About Unicode
Before Unicode was developed, there were many different encoding
systems, many of which conflicted with each other. For example, the same
number could represent different characters in different encoding
systems. Unicode provides a unique number for each character in all
supported written languages. For languages that can be written in
several scripts, Unicode provides a unique number for each character in
each supported script.
For more information about the supported languages and scripts,
see the Unicode website at http://www.unicode.org/cldr/charts/latest/supplemental/scripts_and_languages.html.
Encoding forms
There are three Unicode encoding forms: UTF-8, UTF-16, and UTF-32.
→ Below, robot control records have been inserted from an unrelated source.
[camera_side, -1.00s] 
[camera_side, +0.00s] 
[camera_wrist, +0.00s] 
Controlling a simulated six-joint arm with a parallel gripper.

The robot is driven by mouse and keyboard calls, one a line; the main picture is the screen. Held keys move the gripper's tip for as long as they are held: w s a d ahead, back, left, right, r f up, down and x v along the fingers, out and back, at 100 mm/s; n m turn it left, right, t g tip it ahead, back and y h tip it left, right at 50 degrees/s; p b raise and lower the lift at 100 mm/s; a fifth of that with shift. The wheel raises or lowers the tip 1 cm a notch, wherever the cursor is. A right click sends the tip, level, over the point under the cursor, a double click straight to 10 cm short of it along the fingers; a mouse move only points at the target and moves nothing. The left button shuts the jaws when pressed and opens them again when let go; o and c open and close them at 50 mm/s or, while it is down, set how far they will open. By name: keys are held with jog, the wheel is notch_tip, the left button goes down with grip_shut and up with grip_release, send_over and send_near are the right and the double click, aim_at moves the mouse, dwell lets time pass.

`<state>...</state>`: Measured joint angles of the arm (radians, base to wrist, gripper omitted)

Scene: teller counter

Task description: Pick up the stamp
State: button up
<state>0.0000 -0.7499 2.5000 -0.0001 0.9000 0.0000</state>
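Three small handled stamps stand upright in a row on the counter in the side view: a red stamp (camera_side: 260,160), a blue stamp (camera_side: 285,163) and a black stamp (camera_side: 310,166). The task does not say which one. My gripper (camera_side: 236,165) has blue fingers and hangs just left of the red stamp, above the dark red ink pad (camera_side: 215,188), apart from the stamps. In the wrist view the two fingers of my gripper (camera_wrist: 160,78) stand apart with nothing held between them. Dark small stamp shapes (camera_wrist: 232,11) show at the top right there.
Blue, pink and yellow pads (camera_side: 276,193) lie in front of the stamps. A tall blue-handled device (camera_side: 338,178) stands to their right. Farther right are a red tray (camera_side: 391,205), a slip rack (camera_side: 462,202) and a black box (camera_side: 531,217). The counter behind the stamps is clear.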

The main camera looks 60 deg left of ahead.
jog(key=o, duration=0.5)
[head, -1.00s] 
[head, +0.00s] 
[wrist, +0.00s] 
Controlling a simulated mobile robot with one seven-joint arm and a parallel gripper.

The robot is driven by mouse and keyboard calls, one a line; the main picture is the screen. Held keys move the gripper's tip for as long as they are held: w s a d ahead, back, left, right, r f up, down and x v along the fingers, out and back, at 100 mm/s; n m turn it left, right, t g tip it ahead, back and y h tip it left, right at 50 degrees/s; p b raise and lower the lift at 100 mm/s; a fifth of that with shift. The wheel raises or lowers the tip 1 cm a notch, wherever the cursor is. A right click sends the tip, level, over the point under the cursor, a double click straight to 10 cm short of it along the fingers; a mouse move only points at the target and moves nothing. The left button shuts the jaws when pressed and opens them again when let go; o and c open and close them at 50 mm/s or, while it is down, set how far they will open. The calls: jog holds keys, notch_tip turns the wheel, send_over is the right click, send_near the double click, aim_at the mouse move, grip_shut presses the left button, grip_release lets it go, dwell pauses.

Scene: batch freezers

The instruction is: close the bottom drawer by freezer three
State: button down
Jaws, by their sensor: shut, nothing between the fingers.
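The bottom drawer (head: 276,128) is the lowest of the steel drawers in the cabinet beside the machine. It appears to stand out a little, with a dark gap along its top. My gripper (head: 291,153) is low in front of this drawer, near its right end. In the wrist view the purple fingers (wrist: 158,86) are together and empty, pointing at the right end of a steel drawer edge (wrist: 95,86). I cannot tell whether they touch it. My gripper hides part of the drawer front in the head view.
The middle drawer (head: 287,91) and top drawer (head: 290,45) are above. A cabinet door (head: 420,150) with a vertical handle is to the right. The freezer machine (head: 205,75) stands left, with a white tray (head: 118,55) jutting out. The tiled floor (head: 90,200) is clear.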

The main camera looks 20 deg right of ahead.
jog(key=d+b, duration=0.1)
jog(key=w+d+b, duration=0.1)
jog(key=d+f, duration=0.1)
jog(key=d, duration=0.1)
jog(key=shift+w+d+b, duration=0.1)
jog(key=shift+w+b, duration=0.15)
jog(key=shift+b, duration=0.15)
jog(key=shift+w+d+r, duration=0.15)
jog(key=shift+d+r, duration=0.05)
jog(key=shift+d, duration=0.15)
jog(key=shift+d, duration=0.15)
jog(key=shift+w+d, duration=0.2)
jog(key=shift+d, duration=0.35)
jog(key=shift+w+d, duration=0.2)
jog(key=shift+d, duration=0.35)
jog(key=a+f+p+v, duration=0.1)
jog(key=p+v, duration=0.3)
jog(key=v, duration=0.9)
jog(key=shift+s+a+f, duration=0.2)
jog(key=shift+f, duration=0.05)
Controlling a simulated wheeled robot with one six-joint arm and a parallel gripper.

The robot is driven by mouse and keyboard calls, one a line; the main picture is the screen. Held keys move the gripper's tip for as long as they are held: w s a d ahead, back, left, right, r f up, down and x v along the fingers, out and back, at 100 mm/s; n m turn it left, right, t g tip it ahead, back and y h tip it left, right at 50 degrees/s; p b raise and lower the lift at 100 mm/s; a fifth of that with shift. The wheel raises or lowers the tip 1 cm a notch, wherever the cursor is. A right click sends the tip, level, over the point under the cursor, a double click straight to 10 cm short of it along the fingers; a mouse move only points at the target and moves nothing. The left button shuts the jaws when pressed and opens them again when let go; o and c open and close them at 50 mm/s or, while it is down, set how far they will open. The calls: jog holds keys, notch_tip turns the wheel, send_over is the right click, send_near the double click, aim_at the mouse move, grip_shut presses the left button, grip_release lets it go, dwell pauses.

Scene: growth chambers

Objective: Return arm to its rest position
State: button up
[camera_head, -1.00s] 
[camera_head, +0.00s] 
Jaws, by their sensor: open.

Originally UTF stood for Unicode Transformation Format. The acronym is
used now in the names of these encoding forms, which map from a
character set definition to the actual code units that represent the
data, and to the encoding schemes, which are encoding forms with a
specific byte serialization.
-
UTF-8 uses an unsigned byte sequence of one to four bytes to
represent each Unicode character. -
UTF-16 uses one or two unsigned 16-bit code units, depending
on the range of the scalar value of the character, to represent each
Unicode character. -
UTF-32 uses a single unsigned 32-bit code unit to represent
each Unicode character.
Encoding schemes
An encoding scheme specifies how the bytes in an encoding form are
serialized. When you manipulate files, convert blobs and strings, and
save DataWindow data in PowerBuilder, you can choose to use ANSI
encoding, or one of three Unicode encoding schemes:
-
UTF-8 serializes a UTF-8 code unit sequence in exactly the
same order as the code unit sequence itself. -
UTF-16BE serializes a UTF-16 code unit sequence as a byte
sequence in big-endian format. -
UTF-16LE serializes a UTF-16 code unit sequence as a byte
sequence in little-endian format.
UTF-8 is frequently used in Web requests and responses. The
big-endian format, where the most significant value in the byte sequence
is stored at the lowest storage address, is typically used on UNIX
systems. The little-endian format, where the least significant value in
the sequence is stored first, is used on Windows.